Then Allah says, Wa man yashfa‘ shafa‘atan sayyi’atan yakun lahu kiflun minha, “While whoever steps in to join men upon evil shall bear its appalling deserts.” The adjective sayyi’a or ‘evil’ derives from saa’a which means to be bad, ill, evil; or to pain, vex, trouble, harm, appall, or dismay. So man yashfa‘ shafa‘atan sayyi’atan or “whoever steps in to join men upon evil” includes anyone who recruits people to a purpose that is religiously blameworthy, either directly, or by side effects, influence, or collateral damage that should have been foreseen and prevented. Allah’s choice of the word kiflun is to disgust and dissuade people from having anything to do with it, as it is a metaphor (figure of speech) meaning al-shay’u l-radi’(u) or ‘something vicious, low, base, sordid, malicious, vile, wicked, bad, or evil,’ originally deriving from a bad riding animal (al-markabu al-sayyi’(u)) whose rider will not last very long on. Biqa‘i says the indefinite of kiflun or “appalling deserts” denotes an even greater magnitude than that of nasibun or “magnificent share.” The meaning is thus that whoever steps in to join men upon evil will meet with devastating trouble (shidda), as Abu Su‘ud says, “a full share of the punishment for its sin.” So whoever organizes evil is just organizing a massive punishment for himself for every last speck of evil he causes—which will not lessen any of the individual punishments coming to everyone who followed him. This is why, as Allah says in verse 35.43 of Surat Fatir, “evil plots but encompass those who make them.”

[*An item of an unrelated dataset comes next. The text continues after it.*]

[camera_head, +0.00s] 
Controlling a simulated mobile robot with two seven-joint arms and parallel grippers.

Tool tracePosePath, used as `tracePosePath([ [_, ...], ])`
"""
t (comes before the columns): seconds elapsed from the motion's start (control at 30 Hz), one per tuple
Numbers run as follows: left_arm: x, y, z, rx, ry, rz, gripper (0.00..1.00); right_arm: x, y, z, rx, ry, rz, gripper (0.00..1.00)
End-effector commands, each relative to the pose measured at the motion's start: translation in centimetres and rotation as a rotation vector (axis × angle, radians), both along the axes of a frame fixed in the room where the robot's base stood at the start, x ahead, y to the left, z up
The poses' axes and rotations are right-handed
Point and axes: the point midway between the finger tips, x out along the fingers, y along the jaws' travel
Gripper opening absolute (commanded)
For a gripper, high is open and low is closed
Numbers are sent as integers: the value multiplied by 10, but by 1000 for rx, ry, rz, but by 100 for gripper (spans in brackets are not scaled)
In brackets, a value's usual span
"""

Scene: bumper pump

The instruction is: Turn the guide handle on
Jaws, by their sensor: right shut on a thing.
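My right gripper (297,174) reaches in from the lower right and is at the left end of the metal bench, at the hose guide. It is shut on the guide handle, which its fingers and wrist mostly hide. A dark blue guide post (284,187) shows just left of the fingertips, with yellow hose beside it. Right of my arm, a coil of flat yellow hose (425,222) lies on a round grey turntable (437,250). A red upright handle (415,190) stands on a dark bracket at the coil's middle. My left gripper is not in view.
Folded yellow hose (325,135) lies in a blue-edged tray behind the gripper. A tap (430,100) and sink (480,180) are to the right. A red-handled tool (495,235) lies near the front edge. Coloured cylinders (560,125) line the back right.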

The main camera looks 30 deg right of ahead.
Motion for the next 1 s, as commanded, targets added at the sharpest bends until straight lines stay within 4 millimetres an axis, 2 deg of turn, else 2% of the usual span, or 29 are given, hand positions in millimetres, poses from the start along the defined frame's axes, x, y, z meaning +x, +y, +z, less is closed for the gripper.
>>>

In our own day, which in many lands across the globe is coming to a pitched economic battle between ordinary humanity and Big Greed—the corporations whose “evil plots” for profits have left millions penniless, farmless, homeless, jobless, healthless, and even dead—Allah is telling us that full justice will inevitably be done. As the Prophet (Allah bless him and give him peace) told Abu Dharr, and us, and them, “Verily those with the most (al-mukthirina) shall be those with the least (al-muqilluna) on the Day of Resurrection, except someone Allah has given a good amount to and who lavishly spends it [for Allah] right, left, before him, and behind, and who works great good with it” (Bukhari, 8.116–17 (6443). S). Our Quranic verse above applies as well to all lesser evil plots, whose perpetrators will wish they had never even heard of them. This also is particularly telling today, when digital media has made reaching a great many people very easy, and in consequence lies, disinformation, frauds, smear campaigns, character assassinations, and “scaled” (widely multiplied) crimes of every kind abound. Allah is telling us here that no one will be spared from huge punishments for these—fully to scale—except those who had the taqwa not to have anything to do with them in the first place.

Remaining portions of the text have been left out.